-- Your instructions --
Your copy of the material below should match it exactly, except that it holds no pictures.
[Begin]
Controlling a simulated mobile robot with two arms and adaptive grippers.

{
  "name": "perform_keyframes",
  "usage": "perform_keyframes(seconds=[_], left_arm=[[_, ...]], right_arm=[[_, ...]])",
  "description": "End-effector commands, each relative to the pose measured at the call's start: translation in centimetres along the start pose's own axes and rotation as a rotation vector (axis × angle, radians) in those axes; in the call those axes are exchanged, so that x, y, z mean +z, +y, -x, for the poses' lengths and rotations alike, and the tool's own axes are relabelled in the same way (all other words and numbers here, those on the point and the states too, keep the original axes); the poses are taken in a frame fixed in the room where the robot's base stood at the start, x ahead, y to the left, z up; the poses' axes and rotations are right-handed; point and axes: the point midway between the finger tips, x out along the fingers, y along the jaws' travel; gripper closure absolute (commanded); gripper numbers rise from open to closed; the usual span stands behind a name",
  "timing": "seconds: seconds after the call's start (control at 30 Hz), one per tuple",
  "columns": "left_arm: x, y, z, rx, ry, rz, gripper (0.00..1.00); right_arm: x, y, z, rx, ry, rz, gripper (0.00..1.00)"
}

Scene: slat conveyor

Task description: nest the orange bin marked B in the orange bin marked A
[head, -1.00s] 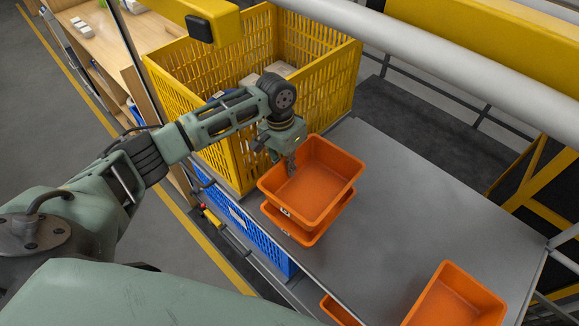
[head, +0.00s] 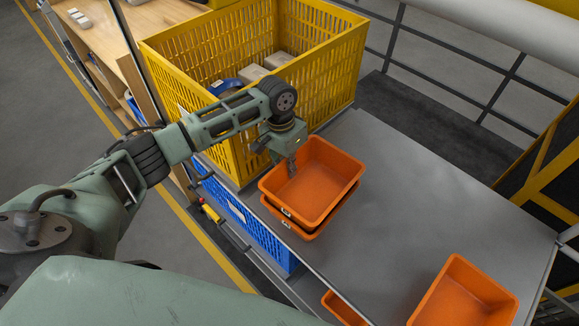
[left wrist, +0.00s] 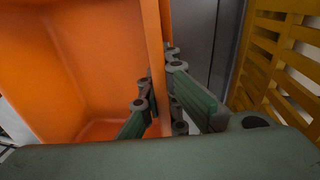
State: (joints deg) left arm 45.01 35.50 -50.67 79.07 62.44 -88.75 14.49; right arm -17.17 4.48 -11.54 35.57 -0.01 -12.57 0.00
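An orange bin (head: 312,190) hangs from my left gripper (head: 292,168), which is shut on its wall near the left corner. In the left wrist view, the fingers (left wrist: 160,105) lie on either side of the orange wall (left wrist: 153,60). Directly below it is a second orange bin (head: 299,232); only a strip of its rim and front side shows. The upper bin looks roughly level and partly inside the lower one, with its rim a little above. The small labels are too tiny to read. My right gripper is out of view.
The bins are on a grey surface (head: 410,200). A yellow slatted crate (head: 325,70) with several items stands close behind and left. Another orange bin (head: 462,295) sits at the lower right, and part of one more (head: 342,308) shows at the bottom. The surface between is clear.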

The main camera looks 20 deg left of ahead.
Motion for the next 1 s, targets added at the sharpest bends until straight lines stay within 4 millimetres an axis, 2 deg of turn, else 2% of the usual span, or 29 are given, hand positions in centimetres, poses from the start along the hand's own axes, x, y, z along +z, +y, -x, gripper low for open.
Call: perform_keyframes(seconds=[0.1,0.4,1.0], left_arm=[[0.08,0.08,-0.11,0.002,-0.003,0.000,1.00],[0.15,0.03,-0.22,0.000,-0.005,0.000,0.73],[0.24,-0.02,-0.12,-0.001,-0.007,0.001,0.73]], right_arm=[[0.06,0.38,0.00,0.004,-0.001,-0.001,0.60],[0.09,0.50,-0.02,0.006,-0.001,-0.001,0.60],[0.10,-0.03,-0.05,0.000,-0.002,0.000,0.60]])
[End]
-- Response to this task --
Controlling a simulated mobile robot with two arms and adaptive grippers.

{
  "name": "perform_keyframes",
  "usage": "perform_keyframes(seconds=[_], left_arm=[[_, ...]], right_arm=[[_, ...]])",
  "description": "End-effector commands, each relative to the pose measured at the call's start: translation in centimetres along the start pose's own axes and rotation as a rotation vector (axis × angle, radians) in those axes; in the call those axes are exchanged, so that x, y, z mean +z, +y, -x, for the poses' lengths and rotations alike, and the tool's own axes are relabelled in the same way (all other words and numbers here, those on the point and the states too, keep the original axes); the poses are taken in a frame fixed in the room where the robot's base stood at the start, x ahead, y to the left, z up; the poses' axes and rotations are right-handed; point and axes: the point midway between the finger tips, x out along the fingers, y along the jaws' travel; gripper closure absolute (commanded); gripper numbers rise from open to closed; the usual span stands behind a name",
  "timing": "seconds: seconds after the call's start (control at 30 Hz), one per tuple",
  "columns": "left_arm: x, y, z, rx, ry, rz, gripper (0.00..1.00); right_arm: x, y, z, rx, ry, rz, gripper (0.00..1.00)"
}

Scene: slat conveyor

Task description: nest the orange bin marked B in the orange bin marked A
[head, -1.00s] 
[head, +0.00s] 
[left wrist, +0.00s] 
State: (joints deg) left arm 45.01 35.50 -50.67 79.07 62.44 -88.75 14.49; right arm -17.17 4.48 -11.54 35.57 -0.01 -12.57 0.00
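An orange bin (head: 312,190) hangs from my left gripper (head: 292,168), which is shut on its wall near the left corner. In the left wrist view, the fingers (left wrist: 160,105) lie on either side of the orange wall (left wrist: 153,60). Directly below it is a second orange bin (head: 299,232); only a strip of its rim and front side shows. The upper bin looks roughly level and partly inside the lower one, with its rim a little above. The small labels are too tiny to read. My right gripper is out of view.
The bins are on a grey surface (head: 410,200). A yellow slatted crate (head: 325,70) with several items stands close behind and left. Another orange bin (head: 462,295) sits at the lower right, and part of one more (head: 342,308) shows at the bottom. The surface between is clear.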

The main camera looks 20 deg left of ahead.
Motion for the next 1 s, targets added at the sharpest bends until straight lines stay within 4 millimetres an axis, 2 deg of turn, else 2% of the usual span, or 29 are given, hand positions in centimetres, poses from the start along the hand's own axes, x, y, z along +z, +y, -x, gripper low for open.
Call: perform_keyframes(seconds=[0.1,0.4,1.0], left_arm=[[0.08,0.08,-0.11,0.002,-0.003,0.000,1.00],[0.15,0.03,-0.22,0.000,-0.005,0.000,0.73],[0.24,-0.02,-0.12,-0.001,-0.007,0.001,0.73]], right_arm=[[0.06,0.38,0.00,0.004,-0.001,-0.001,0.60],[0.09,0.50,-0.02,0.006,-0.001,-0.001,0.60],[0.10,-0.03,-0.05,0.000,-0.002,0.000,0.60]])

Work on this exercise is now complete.